前回のアルペンでは5、6ターン目で失敗して、コースアウトしてしまいました。それが悔しくて、今年こそは全国大会に出場したいと燃えています。

とにかく、やってみることが大切!

石阪 城戸口さんは失敗してもへこたれないで、前を向いて進んでいて、実に頼もしいですね。
町田市では、そんな未来ある子どもや若者が輝くための支援に力を入れています。その一つとして、昨年12月に制定して、今年5月からスタートする「町田市子どもにやさしいまち条例」があります。これは、子どもが幸せに暮らすことができるよう、子どもの権利を大人が保障することを定めた条例です。簡単に言えば、子どもたちは声を上げて自分の気持ちや意思を自由に伝えてみよう、そして大人たちはその実現に向けて子どもたちを支えていこうというものです。
城戸口さんは子どもたちや、同年代の若者たちにメッセージはありますか?

城戸口 スキークロスの動画を友達に見せると、「危ない」とか「怖い」と言われるのですが、一回体験してみるとすごく面白いのです。だから、とにかくやってみることが大切なのかなと思います。それから、ゲームもいいけどたまにはスポーツをして体を動かそう!

石阪 村上さんから、人生の先輩として、子どもや若者に向けたメッセージやエールをお聞かせください。

村上 これから山あり谷あり、いろんな壁にぶち当たると思いますが、自分の夢に向かって、諦めずに頑張ってほしいですね。それから今、世界で戦争や紛争などが起こっていますけど、武器で戦うのではなくて、スポーツで戦ってほしいです。

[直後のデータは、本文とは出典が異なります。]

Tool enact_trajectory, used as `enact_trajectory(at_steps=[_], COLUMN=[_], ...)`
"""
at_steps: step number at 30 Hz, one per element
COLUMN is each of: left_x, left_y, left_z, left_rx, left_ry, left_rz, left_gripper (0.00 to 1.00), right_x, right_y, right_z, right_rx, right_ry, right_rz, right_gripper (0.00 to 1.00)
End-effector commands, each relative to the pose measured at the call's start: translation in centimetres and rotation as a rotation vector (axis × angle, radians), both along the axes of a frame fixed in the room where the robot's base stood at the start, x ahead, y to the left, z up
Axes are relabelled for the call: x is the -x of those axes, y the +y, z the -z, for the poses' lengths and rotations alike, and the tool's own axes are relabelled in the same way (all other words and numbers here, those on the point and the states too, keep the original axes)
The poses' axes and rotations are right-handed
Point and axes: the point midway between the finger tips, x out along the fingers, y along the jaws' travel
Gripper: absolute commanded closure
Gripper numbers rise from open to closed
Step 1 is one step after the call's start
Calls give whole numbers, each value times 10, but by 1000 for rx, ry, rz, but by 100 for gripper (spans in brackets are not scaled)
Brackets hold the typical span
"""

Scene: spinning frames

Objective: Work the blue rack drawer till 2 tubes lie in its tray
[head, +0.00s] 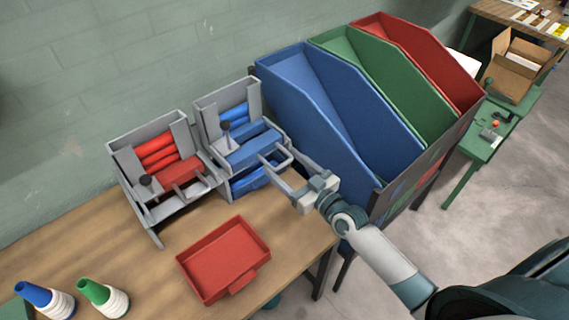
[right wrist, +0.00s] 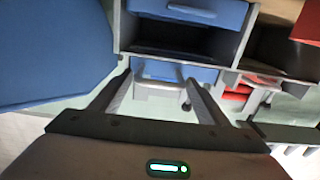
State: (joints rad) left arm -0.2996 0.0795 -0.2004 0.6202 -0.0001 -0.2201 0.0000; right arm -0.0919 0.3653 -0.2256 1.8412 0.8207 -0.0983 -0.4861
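The blue rack (head: 199,111) stands on the table, with blue tubes (head: 235,115) stacked in its sloped hopper. Its blue drawer (head: 252,147) sits at the front below the hopper. A blue tray (head: 249,180) shows low in the rack; I cannot tell whether any tube lies in it. My right gripper (head: 278,159) is at the rack's front with its fingers apart. In the right wrist view, a grey U-shaped handle (right wrist: 160,85) shows between the spread fingers of that gripper (right wrist: 160,84); contact is not clear. My left gripper is out of view.
A red rack (head: 157,165) stands left of the blue one. An empty red tray (head: 222,258) lies in front on the table. Blue, green and red bins (head: 330,110) stand close on the right. Yarn-like cones (head: 45,300) are at front left.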

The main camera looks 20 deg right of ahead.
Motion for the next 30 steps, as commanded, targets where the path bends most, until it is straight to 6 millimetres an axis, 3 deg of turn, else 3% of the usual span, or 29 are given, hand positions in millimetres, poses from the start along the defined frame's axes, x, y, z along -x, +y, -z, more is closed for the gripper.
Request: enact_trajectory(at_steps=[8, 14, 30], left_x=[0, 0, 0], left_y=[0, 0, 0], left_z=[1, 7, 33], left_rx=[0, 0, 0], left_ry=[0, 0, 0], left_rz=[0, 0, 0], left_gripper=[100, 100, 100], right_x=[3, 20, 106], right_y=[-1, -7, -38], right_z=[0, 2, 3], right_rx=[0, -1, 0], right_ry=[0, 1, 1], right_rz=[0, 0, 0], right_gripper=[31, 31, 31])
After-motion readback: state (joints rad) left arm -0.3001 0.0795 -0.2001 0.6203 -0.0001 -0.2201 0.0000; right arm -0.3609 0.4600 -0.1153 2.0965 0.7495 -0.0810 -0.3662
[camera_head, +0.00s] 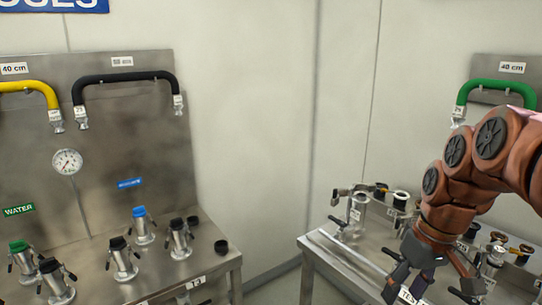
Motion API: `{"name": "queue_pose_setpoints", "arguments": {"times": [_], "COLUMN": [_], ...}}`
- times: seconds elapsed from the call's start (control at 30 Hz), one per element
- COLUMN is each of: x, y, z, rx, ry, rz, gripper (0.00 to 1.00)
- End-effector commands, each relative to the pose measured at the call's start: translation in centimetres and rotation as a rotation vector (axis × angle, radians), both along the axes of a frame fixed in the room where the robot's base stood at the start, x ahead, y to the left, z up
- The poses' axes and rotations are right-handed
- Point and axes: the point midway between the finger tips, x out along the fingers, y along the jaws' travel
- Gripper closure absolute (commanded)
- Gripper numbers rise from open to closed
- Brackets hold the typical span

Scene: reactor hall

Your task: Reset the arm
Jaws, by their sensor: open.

城戸口 私も、スポーツを通してお互いに理解できればいいのになって思います。

石阪 お二人のお話を伺って改めて思うのは、スポーツは人と人の心を結びつけたり、自身の成長のきっかけになったりするということです。だからこそ、年齢や障がいの有無に関係なく、どんな人にも、どんな環境にあろうとも、みんなにスポーツを楽しんでもらいたい。年だからとか、運動が苦手だからと言わないで、まずはやってみること。
これからも町田市では、子どもや若者の意見を取り入れ、チャレンジを支えるまちづくりを行ってまいります。本日はありがとうございました。